__Requirements__: The listing below holds a line with "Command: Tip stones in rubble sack" and a later line with "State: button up". Write out those two lines and every line between them, exactly, and nothing else.

__Data provided__:
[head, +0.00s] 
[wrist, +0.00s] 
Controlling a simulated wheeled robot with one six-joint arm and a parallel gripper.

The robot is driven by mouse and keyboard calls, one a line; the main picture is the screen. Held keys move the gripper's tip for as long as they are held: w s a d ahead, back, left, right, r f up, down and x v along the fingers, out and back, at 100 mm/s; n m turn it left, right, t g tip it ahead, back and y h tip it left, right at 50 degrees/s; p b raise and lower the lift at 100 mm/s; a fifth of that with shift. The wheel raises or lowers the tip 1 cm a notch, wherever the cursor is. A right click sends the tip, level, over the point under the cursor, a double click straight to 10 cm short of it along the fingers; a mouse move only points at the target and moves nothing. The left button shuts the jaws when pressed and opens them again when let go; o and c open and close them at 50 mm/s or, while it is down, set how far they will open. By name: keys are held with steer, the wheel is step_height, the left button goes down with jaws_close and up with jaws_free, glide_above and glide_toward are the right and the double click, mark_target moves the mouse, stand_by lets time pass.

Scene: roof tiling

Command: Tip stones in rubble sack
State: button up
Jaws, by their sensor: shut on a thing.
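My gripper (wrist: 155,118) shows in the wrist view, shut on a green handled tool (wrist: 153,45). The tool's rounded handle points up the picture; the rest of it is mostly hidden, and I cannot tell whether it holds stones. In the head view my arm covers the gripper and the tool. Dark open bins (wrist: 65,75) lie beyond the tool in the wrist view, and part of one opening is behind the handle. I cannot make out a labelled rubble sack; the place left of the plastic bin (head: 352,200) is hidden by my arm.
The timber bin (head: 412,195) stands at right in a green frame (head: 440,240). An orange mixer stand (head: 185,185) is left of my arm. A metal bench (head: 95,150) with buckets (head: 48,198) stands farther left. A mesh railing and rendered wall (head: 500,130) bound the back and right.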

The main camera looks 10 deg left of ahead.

__Exercise solution__:
Command: Tip stones in rubble sack
State: button up

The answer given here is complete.